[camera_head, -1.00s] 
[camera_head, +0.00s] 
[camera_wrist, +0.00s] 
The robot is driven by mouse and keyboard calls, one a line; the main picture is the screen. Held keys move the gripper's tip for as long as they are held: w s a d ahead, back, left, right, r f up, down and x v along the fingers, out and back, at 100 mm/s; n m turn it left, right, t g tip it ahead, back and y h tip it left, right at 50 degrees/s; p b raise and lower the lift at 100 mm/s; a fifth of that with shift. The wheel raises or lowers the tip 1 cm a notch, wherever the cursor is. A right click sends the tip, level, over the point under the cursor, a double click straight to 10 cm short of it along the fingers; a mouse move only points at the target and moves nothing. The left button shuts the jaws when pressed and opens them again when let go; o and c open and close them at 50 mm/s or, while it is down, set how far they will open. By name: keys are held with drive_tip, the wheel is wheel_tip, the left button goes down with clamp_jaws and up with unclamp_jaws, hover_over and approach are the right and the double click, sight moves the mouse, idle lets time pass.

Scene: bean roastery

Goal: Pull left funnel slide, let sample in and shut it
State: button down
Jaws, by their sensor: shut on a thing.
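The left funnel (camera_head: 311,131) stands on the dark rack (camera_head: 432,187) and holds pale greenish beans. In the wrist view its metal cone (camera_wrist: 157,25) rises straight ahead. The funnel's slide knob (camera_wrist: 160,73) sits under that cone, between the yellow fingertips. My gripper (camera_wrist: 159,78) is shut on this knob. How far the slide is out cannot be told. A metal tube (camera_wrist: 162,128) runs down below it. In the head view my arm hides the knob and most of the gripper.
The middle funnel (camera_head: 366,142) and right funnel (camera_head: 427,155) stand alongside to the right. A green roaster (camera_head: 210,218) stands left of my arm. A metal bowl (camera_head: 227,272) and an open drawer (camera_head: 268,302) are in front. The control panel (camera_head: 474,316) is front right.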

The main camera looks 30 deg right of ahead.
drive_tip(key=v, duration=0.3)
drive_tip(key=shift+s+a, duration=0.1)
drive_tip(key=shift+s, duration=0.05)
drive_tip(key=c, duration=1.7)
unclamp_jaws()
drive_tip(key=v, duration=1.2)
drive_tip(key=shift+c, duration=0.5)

□ □ □

Task requirements:
Go back over the listing above and copy exactly the lines that begin at the line with "Goal: Pull left" and stop after the line with "State: button down"; leave out every other line.

Solution to this problem:
Goal: Pull left funnel slide, let sample in and shut it
State: button down

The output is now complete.